**Task statement:**
Nothing may be dropped or altered: reproduce all the data.

**Stored data:**

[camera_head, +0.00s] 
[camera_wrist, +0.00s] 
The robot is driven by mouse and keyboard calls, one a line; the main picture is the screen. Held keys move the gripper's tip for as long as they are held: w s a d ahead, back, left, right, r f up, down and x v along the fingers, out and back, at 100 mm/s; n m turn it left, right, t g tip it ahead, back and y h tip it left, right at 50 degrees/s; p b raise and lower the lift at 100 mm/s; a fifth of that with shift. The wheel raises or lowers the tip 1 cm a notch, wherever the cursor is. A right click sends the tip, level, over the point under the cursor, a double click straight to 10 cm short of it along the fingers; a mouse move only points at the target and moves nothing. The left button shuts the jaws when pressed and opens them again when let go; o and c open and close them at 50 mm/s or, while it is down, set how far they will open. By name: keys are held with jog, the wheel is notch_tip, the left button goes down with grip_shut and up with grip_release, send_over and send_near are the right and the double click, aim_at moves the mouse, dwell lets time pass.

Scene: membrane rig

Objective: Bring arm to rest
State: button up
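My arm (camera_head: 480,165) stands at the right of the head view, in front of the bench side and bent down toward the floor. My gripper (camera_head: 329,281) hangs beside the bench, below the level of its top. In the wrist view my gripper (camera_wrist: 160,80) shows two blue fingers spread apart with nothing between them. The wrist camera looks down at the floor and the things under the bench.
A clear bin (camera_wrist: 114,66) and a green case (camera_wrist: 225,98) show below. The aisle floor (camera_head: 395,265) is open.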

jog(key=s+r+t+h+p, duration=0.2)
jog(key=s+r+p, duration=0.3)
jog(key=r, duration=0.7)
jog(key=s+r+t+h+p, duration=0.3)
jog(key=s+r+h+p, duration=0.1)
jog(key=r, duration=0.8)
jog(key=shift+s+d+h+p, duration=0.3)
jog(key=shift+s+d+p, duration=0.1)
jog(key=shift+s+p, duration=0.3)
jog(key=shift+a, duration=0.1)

**Task response:**
[camera_head, +0.00s] 
[camera_wrist, +0.00s] 
The robot is driven by mouse and keyboard calls, one a line; the main picture is the screen. Held keys move the gripper's tip for as long as they are held: w s a d ahead, back, left, right, r f up, down and x v along the fingers, out and back, at 100 mm/s; n m turn it left, right, t g tip it ahead, back and y h tip it left, right at 50 degrees/s; p b raise and lower the lift at 100 mm/s; a fifth of that with shift. The wheel raises or lowers the tip 1 cm a notch, wherever the cursor is. A right click sends the tip, level, over the point under the cursor, a double click straight to 10 cm short of it along the fingers; a mouse move only points at the target and moves nothing. The left button shuts the jaws when pressed and opens them again when let go; o and c open and close them at 50 mm/s or, while it is down, set how far they will open. By name: keys are held with jog, the wheel is notch_tip, the left button goes down with grip_shut and up with grip_release, send_over and send_near are the right and the double click, aim_at moves the mouse, dwell lets time pass.

Scene: membrane rig

Objective: Bring arm to rest
State: button up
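My arm (camera_head: 480,165) stands at the right of the head view, in front of the bench side and bent down toward the floor. My gripper (camera_head: 329,281) hangs beside the bench, below the level of its top. In the wrist view my gripper (camera_wrist: 160,80) shows two blue fingers spread apart with nothing between them. The wrist camera looks down at the floor and the things under the bench.
A clear bin (camera_wrist: 114,66) and a green case (camera_wrist: 225,98) show below. The aisle floor (camera_head: 395,265) is open.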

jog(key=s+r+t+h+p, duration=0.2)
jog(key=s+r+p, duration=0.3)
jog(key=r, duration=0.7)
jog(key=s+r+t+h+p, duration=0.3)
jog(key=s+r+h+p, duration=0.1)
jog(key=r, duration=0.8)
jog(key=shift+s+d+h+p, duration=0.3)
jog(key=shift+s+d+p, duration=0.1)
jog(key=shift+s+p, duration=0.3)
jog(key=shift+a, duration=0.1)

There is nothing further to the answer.